I suggested the Dali Museum approach Tampa Steel Supply with the idea of becoming a corporate sponsor of the piece.  Seems they liked the idea and made a deal to have their name displayed on a plaque as the sponsor of the sculpture for a year.

I made the support pipe positioning jig to insure proper alignment of the two sides.   It ended up being over 13’ long.  I also made two more spacers, one for under each pipe that will insure they are both set at the proper height. It’s critical that the support pipes be set exactly right so that the two halves of the moustache line up evenly.

The artist holding up one half of the Mustache.
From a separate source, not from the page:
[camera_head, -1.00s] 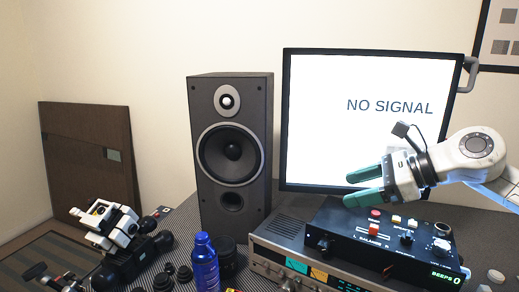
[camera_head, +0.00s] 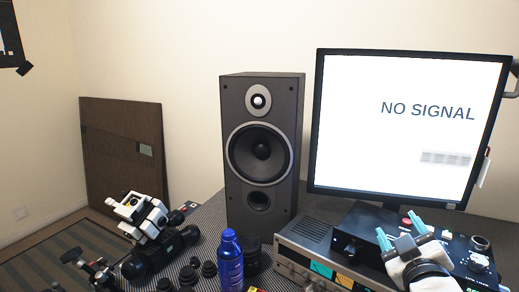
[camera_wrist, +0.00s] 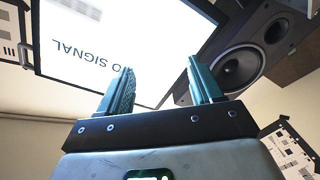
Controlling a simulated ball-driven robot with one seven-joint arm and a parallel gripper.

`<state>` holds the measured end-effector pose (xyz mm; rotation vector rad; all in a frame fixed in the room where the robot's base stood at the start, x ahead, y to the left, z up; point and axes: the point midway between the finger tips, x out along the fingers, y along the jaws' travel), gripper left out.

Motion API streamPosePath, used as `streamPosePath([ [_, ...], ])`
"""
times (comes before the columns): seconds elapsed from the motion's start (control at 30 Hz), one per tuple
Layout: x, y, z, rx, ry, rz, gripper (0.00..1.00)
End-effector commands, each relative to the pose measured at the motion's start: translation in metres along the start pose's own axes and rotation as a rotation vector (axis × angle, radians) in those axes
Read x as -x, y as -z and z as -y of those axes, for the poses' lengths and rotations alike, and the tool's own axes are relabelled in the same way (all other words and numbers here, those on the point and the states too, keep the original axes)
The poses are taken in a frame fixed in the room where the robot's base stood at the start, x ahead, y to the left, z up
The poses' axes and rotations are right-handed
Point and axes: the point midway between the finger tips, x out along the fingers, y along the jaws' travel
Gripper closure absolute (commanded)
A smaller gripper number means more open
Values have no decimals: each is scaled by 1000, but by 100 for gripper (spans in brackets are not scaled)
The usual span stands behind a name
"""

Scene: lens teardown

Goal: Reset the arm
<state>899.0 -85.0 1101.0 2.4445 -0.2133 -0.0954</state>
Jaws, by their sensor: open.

November 14. Put the last welds on the support pipes today and the piece is ready for transport to the site. Embedding the support pipes in the ground should happen later this week. After the concrete sets, the mustache can be bolted in place for a Thanksgiving Day debut.

November 15. Embedded the pipes this morning with Brian and crew.  All went according to plan with the mounting jig working perfectly.  We bolt on the sculpture next Monday morning.

November 21.  Arrived with the profile sections stacked in the truck at 7:30am at the Dali Museum. It was a crisp 52 degree morning.  Brian’s guys lifted the mustache sections one by one out of the truck and hoisted them into position on the support  pipes while I screwed on the nuts.  It took ten minutes to mount. My sister Linda showed up and I was happy to see her and have her share in this crowning moment. The slots I cut in the mounting flanges came in handy as I had to adjust the tips to match in the center and it worked perfectly.  Several hours of photos afterwards and the Dali mustache is complete!

The Dali Mustache Sculpture installed with a view of the Museum in back.